Problem to solve:
Identify and copy all lines of the material where the string "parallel" is found.

Entries provided:
"""

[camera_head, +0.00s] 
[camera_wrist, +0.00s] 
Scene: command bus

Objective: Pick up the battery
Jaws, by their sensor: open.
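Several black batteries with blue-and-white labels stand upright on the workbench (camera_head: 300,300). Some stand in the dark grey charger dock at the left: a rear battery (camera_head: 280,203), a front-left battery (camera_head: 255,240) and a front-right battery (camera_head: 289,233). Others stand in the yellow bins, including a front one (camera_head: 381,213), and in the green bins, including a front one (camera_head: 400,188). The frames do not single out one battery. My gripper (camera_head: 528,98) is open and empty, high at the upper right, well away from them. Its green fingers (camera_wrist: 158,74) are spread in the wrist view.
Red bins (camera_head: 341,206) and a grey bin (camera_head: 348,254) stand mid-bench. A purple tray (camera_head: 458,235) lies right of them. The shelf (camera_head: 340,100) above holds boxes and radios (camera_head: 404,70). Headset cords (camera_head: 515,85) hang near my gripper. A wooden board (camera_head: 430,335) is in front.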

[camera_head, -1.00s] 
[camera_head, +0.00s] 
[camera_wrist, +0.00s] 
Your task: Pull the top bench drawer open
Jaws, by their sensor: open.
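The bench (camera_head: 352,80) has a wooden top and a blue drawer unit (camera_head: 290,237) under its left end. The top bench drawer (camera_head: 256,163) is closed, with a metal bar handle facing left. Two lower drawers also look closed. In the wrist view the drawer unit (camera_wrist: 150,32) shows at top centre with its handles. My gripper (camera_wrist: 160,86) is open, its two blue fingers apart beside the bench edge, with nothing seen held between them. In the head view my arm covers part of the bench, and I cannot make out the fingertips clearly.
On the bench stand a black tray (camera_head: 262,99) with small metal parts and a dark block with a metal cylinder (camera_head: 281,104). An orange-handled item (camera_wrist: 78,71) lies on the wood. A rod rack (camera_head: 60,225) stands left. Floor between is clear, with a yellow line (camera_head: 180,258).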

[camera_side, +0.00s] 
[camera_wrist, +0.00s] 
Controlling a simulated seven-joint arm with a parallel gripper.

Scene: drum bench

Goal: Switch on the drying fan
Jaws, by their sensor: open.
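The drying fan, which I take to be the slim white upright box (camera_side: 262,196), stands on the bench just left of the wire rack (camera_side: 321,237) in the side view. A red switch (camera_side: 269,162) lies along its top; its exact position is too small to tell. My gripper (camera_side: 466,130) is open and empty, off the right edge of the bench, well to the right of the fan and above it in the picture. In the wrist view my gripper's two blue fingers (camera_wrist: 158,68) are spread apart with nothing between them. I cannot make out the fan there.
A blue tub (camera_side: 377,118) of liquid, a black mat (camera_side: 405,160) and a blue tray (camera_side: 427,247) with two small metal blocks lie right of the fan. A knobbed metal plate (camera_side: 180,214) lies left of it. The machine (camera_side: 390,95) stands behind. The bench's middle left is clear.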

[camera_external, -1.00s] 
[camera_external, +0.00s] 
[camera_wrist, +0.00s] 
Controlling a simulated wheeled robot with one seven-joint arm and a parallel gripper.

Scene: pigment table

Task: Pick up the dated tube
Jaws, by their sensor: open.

"""
"""

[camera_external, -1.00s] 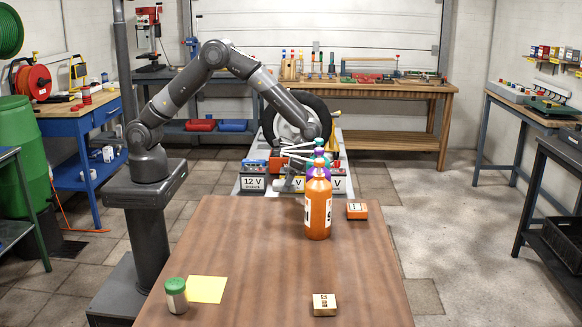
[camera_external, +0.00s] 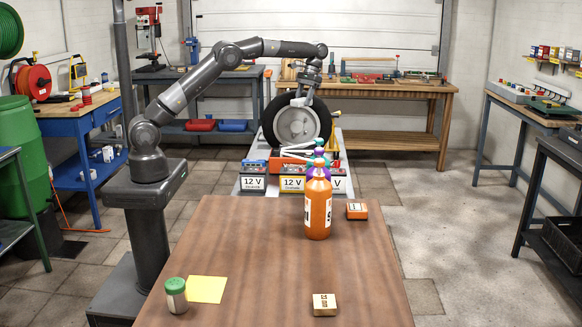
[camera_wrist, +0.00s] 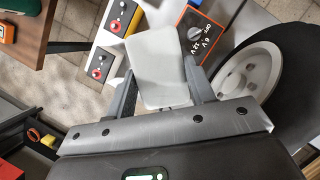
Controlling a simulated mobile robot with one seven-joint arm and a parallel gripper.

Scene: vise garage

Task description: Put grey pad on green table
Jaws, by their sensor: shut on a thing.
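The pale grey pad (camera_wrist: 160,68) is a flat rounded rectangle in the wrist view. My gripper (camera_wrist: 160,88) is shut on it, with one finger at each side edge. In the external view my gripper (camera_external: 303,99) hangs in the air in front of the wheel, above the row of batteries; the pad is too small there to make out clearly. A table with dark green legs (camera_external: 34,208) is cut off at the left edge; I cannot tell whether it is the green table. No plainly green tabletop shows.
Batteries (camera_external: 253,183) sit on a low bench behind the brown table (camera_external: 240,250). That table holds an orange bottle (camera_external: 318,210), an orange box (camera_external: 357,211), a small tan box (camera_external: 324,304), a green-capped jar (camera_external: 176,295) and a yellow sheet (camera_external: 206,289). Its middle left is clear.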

"""

Task output:
Controlling a simulated seven-joint arm with a parallel gripper.
Controlling a simulated wheeled robot with one seven-joint arm and a parallel gripper.
Controlling a simulated mobile robot with one seven-joint arm and a parallel gripper.

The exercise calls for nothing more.